GOAL -> Don't copy the pictures; return every other part of the records exactly.

==================================================

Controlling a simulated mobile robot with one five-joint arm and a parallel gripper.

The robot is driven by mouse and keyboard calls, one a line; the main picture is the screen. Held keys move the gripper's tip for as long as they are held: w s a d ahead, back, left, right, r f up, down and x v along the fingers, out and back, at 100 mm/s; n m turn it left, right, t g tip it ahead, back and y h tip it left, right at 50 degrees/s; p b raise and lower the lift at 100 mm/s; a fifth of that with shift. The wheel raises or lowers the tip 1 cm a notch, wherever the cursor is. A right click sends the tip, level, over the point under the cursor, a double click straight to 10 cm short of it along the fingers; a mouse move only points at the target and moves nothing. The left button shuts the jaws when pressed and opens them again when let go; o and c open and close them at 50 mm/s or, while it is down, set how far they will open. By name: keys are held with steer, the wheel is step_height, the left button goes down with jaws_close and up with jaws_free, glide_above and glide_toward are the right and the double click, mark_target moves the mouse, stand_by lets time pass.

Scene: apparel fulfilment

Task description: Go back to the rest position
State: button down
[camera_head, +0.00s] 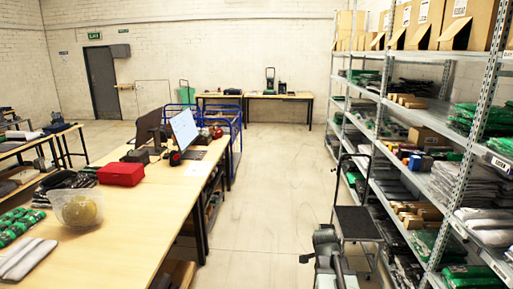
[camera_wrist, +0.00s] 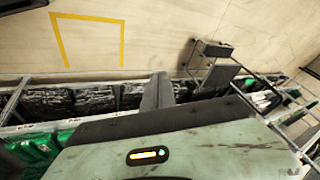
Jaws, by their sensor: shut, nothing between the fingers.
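My gripper (camera_wrist: 157,92) shows in the wrist view as a narrow grey shape at the middle, with its fingers together and nothing visible between them. In the head view, part of my dark arm stands at the bottom, right of centre, over the floor of the aisle. The fingers are hard to make out there. The wrist view looks across the pale top of my own body, which has a small lit indicator.
A long wooden table (camera_head: 150,205) on the left bears a red case (camera_head: 121,173) and a clear bowl (camera_head: 79,209). Metal shelving (camera_head: 463,165) stocked with garments and boxes lines the right. A black step stand (camera_head: 357,222) is close ahead of my arm. The central aisle floor (camera_head: 265,190) is clear.

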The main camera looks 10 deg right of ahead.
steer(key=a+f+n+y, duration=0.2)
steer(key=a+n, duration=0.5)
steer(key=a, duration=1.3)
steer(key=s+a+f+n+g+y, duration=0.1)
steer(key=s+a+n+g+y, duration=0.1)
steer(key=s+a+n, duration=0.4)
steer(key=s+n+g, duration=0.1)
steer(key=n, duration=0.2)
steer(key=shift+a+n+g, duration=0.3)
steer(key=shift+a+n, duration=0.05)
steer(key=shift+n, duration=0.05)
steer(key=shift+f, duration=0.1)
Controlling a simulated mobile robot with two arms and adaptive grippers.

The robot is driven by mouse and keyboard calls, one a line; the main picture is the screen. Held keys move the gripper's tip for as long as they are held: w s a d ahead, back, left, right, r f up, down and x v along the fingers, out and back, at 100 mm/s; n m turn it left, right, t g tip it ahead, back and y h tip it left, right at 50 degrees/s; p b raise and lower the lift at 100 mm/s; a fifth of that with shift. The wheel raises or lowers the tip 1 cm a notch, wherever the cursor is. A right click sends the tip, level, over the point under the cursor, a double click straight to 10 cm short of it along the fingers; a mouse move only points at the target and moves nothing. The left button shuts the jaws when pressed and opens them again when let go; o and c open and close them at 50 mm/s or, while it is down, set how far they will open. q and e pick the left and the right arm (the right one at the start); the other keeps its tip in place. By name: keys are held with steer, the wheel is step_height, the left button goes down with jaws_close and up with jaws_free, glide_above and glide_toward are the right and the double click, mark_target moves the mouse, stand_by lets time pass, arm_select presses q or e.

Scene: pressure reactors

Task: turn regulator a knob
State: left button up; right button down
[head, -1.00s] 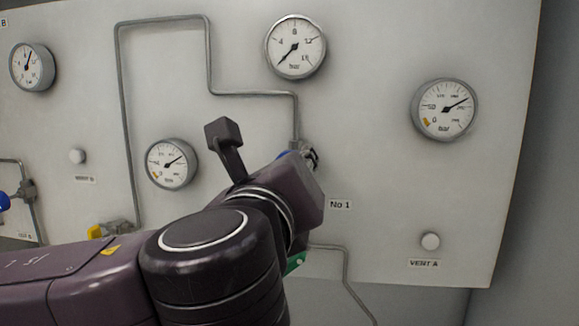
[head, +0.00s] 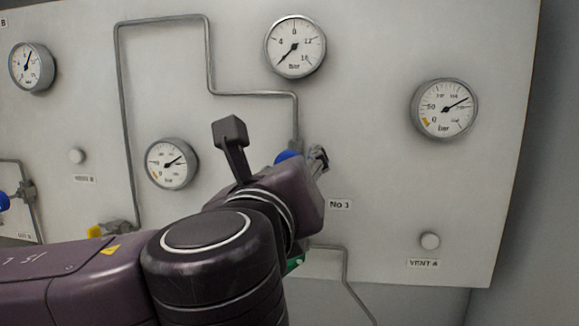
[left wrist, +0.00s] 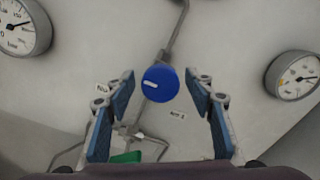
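The blue round knob (left wrist: 160,83), with a white pointer line, shows in the left wrist view between my left gripper's fingertips (left wrist: 160,80). A gap shows on each side of it, so the gripper is open and not touching its sides. How deep the fingers reach past the knob I cannot tell. In the head view the same knob (head: 287,156) is partly hidden behind my left wrist, and the gripper's fingers (head: 318,160) show only partly beside it. I cannot read a label naming it regulator A. My right gripper is in neither view.
A grey panel carries gauges above (head: 295,46), right (head: 445,109) and left (head: 171,163) of the knob. A thin pipe (head: 250,94) runs into the fitting at the knob. A white vent button (head: 430,241) sits lower right. A green part (left wrist: 126,157) lies below.

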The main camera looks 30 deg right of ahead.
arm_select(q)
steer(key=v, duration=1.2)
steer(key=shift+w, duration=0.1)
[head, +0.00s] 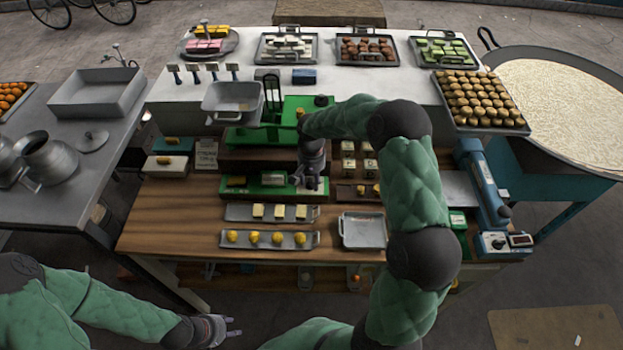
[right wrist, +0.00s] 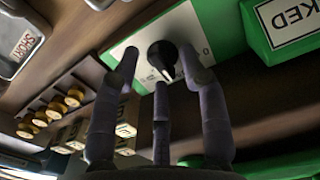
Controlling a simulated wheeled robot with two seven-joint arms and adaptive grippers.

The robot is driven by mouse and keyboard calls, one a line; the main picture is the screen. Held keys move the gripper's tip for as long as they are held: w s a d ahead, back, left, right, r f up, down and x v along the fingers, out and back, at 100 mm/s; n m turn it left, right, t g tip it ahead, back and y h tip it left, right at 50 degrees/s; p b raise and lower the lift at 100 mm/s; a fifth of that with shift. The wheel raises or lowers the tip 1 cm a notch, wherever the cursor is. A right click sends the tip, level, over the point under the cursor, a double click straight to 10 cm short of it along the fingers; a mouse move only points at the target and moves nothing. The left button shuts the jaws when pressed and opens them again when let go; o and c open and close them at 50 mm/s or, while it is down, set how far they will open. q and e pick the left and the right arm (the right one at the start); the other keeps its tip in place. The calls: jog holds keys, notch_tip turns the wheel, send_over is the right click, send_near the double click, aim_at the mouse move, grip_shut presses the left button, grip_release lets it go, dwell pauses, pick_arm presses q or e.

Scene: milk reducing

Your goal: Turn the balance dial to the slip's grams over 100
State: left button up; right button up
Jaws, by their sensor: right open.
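The balance dial (right wrist: 161,54) is a black round knob with a pale pointer mark on a white panel of a green housing (right wrist: 225,25). A "0" shows beside it in the right wrist view. My right gripper (right wrist: 159,72) is open, its fingers spread around the knob's sides; contact is not clear. In the head view my right gripper (head: 310,182) covers the dial at the right end of the low green unit (head: 278,189). The green balance (head: 290,110) stands behind. A grey card (head: 206,153) with small unreadable print stands left. My left gripper (head: 229,327) is open and empty, low at the front.
Trays of butter pieces (head: 236,213) and yellow lumps (head: 267,240) lie in front of the dial. An empty tray (head: 362,230) lies front right. A small rack with yellow-topped pieces (right wrist: 50,108) is beside the dial. A blue device (head: 484,185) stands at the right.

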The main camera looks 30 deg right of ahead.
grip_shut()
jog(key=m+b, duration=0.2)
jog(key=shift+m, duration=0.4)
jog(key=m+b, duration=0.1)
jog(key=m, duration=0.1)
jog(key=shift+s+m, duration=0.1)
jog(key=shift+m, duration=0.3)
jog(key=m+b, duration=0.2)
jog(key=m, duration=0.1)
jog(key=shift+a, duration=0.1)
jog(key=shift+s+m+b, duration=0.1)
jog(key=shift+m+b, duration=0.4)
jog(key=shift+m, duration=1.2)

==================================================

FINISHED EXERCISE ->
Controlling a simulated mobile robot with one five-joint arm and a parallel gripper.

The robot is driven by mouse and keyboard calls, one a line; the main picture is the screen. Held keys move the gripper's tip for as long as they are held: w s a d ahead, back, left, right, r f up, down and x v along the fingers, out and back, at 100 mm/s; n m turn it left, right, t g tip it ahead, back and y h tip it left, right at 50 degrees/s; p b raise and lower the lift at 100 mm/s; a fifth of that with shift. The wheel raises or lowers the tip 1 cm a notch, wherever the cursor is. A right click sends the tip, level, over the point under the cursor, a double click straight to 10 cm short of it along the fingers; a mouse move only points at the target and moves nothing. The left button shuts the jaws when pressed and opens them again when let go; o and c open and close them at 50 mm/s or, while it is down, set how far they will open. By name: keys are held with steer, the wheel is step_height, the left button goes down with jaws_close and up with jaws_free, glide_above and glide_toward are the right and the double click, mark_target moves the mouse, stand_by lets time pass.

Scene: apparel fulfilment

Task description: Go back to the rest position
State: button down
[camera_head, +0.00s] 
[camera_wrist, +0.00s] 
Jaws, by their sensor: shut, nothing between the fingers.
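My gripper (camera_wrist: 157,92) shows in the wrist view as a narrow grey shape at the middle, with its fingers together and nothing visible between them. In the head view, part of my dark arm stands at the bottom, right of centre, over the floor of the aisle. The fingers are hard to make out there. The wrist view looks across the pale top of my own body, which has a small lit indicator.
A long wooden table (camera_head: 150,205) on the left bears a red case (camera_head: 121,173) and a clear bowl (camera_head: 79,209). Metal shelving (camera_head: 463,165) stocked with garments and boxes lines the right. A black step stand (camera_head: 357,222) is close ahead of my arm. The central aisle floor (camera_head: 265,190) is clear.

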The main camera looks 10 deg right of ahead.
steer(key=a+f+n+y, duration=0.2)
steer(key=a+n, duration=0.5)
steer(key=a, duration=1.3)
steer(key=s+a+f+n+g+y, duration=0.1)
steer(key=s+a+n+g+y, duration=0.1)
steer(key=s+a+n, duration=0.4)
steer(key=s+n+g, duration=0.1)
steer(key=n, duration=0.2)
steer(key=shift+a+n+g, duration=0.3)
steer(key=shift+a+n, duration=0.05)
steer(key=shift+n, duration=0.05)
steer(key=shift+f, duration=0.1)
Controlling a simulated mobile robot with two arms and adaptive grippers.

The robot is driven by mouse and keyboard calls, one a line; the main picture is the screen. Held keys move the gripper's tip for as long as they are held: w s a d ahead, back, left, right, r f up, down and x v along the fingers, out and back, at 100 mm/s; n m turn it left, right, t g tip it ahead, back and y h tip it left, right at 50 degrees/s; p b raise and lower the lift at 100 mm/s; a fifth of that with shift. The wheel raises or lowers the tip 1 cm a notch, wherever the cursor is. A right click sends the tip, level, over the point under the cursor, a double click straight to 10 cm short of it along the fingers; a mouse move only points at the target and moves nothing. The left button shuts the jaws when pressed and opens them again when let go; o and c open and close them at 50 mm/s or, while it is down, set how far they will open. q and e pick the left and the right arm (the right one at the start); the other keeps its tip in place. By name: keys are held with steer, the wheel is step_height, the left button goes down with jaws_close and up with jaws_free, glide_above and glide_toward are the right and the double click, mark_target moves the mouse, stand_by lets time pass, arm_select presses q or e.

Scene: pressure reactors

Task: turn regulator a knob
State: left button up; right button down
[head, -1.00s] 
[head, +0.00s] 
[left wrist, +0.00s] 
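The blue round knob (left wrist: 160,83), with a white pointer line, shows in the left wrist view between my left gripper's fingertips (left wrist: 160,80). A gap shows on each side of it, so the gripper is open and not touching its sides. How deep the fingers reach past the knob I cannot tell. In the head view the same knob (head: 287,156) is partly hidden behind my left wrist, and the gripper's fingers (head: 318,160) show only partly beside it. I cannot read a label naming it regulator A. My right gripper is in neither view.
A grey panel carries gauges above (head: 295,46), right (head: 445,109) and left (head: 171,163) of the knob. A thin pipe (head: 250,94) runs into the fitting at the knob. A white vent button (head: 430,241) sits lower right. A green part (left wrist: 126,157) lies below.

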The main camera looks 30 deg right of ahead.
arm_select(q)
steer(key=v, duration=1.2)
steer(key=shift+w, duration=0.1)
[head, +0.00s] 
[right wrist, +0.00s] 
Controlling a simulated wheeled robot with two seven-joint arms and adaptive grippers.

The robot is driven by mouse and keyboard calls, one a line; the main picture is the screen. Held keys move the gripper's tip for as long as they are held: w s a d ahead, back, left, right, r f up, down and x v along the fingers, out and back, at 100 mm/s; n m turn it left, right, t g tip it ahead, back and y h tip it left, right at 50 degrees/s; p b raise and lower the lift at 100 mm/s; a fifth of that with shift. The wheel raises or lowers the tip 1 cm a notch, wherever the cursor is. A right click sends the tip, level, over the point under the cursor, a double click straight to 10 cm short of it along the fingers; a mouse move only points at the target and moves nothing. The left button shuts the jaws when pressed and opens them again when let go; o and c open and close them at 50 mm/s or, while it is down, set how far they will open. q and e pick the left and the right arm (the right one at the start); the other keeps its tip in place. The calls: jog holds keys, notch_tip turns the wheel, send_over is the right click, send_near the double click, aim_at the mouse move, grip_shut presses the left button, grip_release lets it go, dwell pauses, pick_arm presses q or e.

Scene: milk reducing

Your goal: Turn the balance dial to the slip's grams over 100
State: left button up; right button up
Jaws, by their sensor: right open.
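The balance dial (right wrist: 161,54) is a black round knob with a pale pointer mark on a white panel of a green housing (right wrist: 225,25). A "0" shows beside it in the right wrist view. My right gripper (right wrist: 159,72) is open, its fingers spread around the knob's sides; contact is not clear. In the head view my right gripper (head: 310,182) covers the dial at the right end of the low green unit (head: 278,189). The green balance (head: 290,110) stands behind. A grey card (head: 206,153) with small unreadable print stands left. My left gripper (head: 229,327) is open and empty, low at the front.
Trays of butter pieces (head: 236,213) and yellow lumps (head: 267,240) lie in front of the dial. An empty tray (head: 362,230) lies front right. A small rack with yellow-topped pieces (right wrist: 50,108) is beside the dial. A blue device (head: 484,185) stands at the right.

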The main camera looks 30 deg right of ahead.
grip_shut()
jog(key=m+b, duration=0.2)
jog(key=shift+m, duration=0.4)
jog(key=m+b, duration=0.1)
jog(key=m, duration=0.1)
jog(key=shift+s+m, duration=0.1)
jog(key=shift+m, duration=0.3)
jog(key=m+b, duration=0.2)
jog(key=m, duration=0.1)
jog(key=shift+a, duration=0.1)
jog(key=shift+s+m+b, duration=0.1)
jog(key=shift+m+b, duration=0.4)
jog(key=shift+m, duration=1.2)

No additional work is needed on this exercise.